### MATERIAL SUPPLIED
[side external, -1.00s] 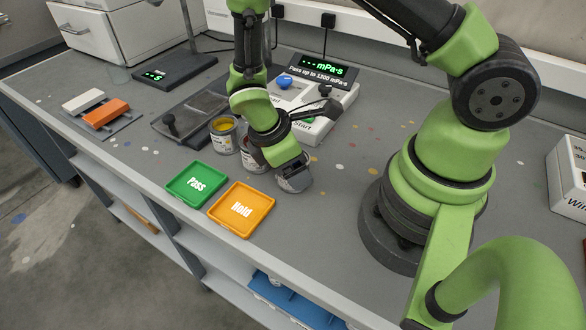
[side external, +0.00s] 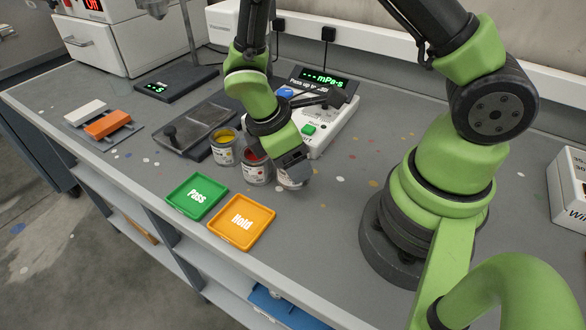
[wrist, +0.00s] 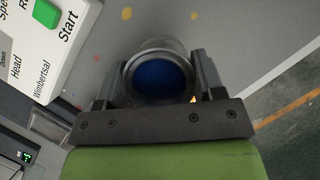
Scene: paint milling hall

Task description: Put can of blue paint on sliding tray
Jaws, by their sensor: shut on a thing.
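My gripper (wrist: 155,95) is shut on a metal can with dark blue paint (wrist: 160,78), one finger on each side of it in the wrist view. In the side view my gripper (side external: 292,168) points down over this can, and only a low part of the can (side external: 290,184) shows. Whether it touches the bench is hard to tell. A dark flat tray with a black knob (side external: 198,131), seemingly the sliding tray, lies further back to the left, apart from the can. No can stands on it.
A can of red paint (side external: 256,172) stands close left of my gripper, and a can of yellow paint (side external: 223,151) beyond it. Green Pass (side external: 197,195) and orange Hold (side external: 241,222) trays lie in front. A white instrument with a green Start button (side external: 308,129) stands behind.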

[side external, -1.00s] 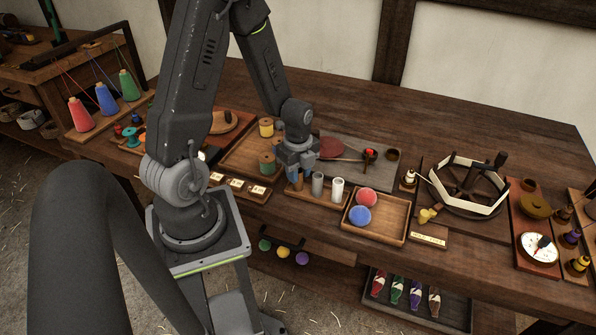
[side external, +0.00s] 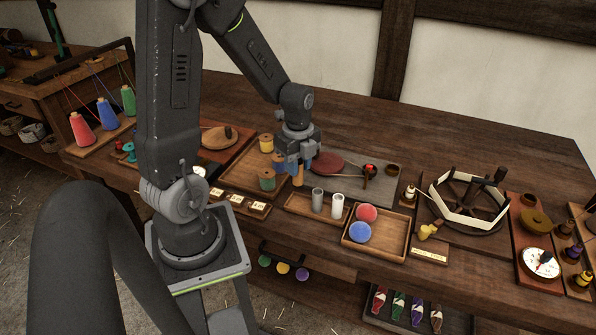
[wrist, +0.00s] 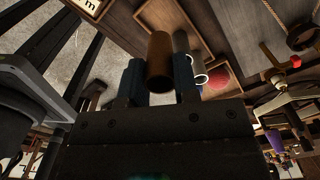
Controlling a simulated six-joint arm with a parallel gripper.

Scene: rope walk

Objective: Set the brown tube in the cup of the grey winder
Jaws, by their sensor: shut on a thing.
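My gripper (side external: 296,168) is shut on the brown tube (side external: 298,179), which hangs upright below the fingers, above the back of the tube tray. In the wrist view the brown tube (wrist: 158,55) lies between the blue fingertips. The grey winder appears to be the grey board (side external: 345,184) to the right of my gripper, with a red disc (side external: 328,163) and a small red-topped part (side external: 370,170). A small dark round cup (side external: 393,170) stands at its right end; its inside is too small to make out.
The tube tray (side external: 292,206) holds a grey tube (side external: 318,200) and a white tube (side external: 337,206). A wooden tray (side external: 386,240) with a red ball (side external: 366,213) and a blue ball (side external: 360,232) stands in front. Spools (side external: 266,180) stand left of my gripper; a white-rimmed reel (side external: 468,200) stands right.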

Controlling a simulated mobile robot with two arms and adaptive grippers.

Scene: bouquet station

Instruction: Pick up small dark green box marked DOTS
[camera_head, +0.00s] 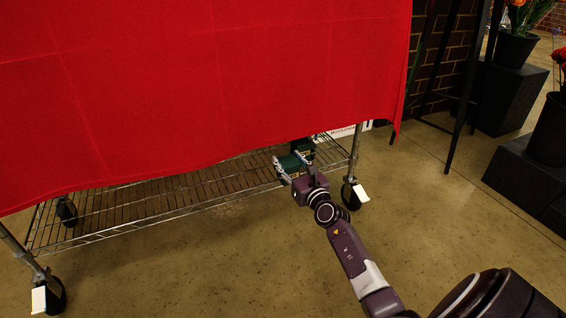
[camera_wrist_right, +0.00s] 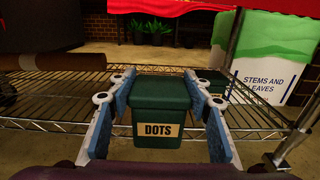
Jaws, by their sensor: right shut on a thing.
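The small dark green box marked DOTS (camera_wrist_right: 160,108) sits between the two fingers of my right gripper (camera_wrist_right: 158,110) in the right wrist view, its label facing the camera. The fingers are closed on its sides. In the head view the box (camera_head: 289,163) shows as a dark green shape at my right gripper (camera_head: 292,168), by the right end of the wire shelf (camera_head: 150,205). I cannot tell whether its base touches the shelf. My left gripper is not in view.
A red cloth (camera_head: 200,80) hangs over the cart above the shelf. Another dark green box (camera_wrist_right: 212,80) stands behind on the right. A white and green STEMS AND LEAVES container (camera_wrist_right: 270,70) is farther right. A cart post (camera_head: 355,150) stands close to my right gripper.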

### PROBLEM TO WORK ON
Scan the listing above. Gather each line that contains the word "simulated".

### CORRECT RESPONSE
Controlling a simulated six-joint arm with a parallel gripper.
Controlling a simulated mobile robot with two arms and adaptive grippers.

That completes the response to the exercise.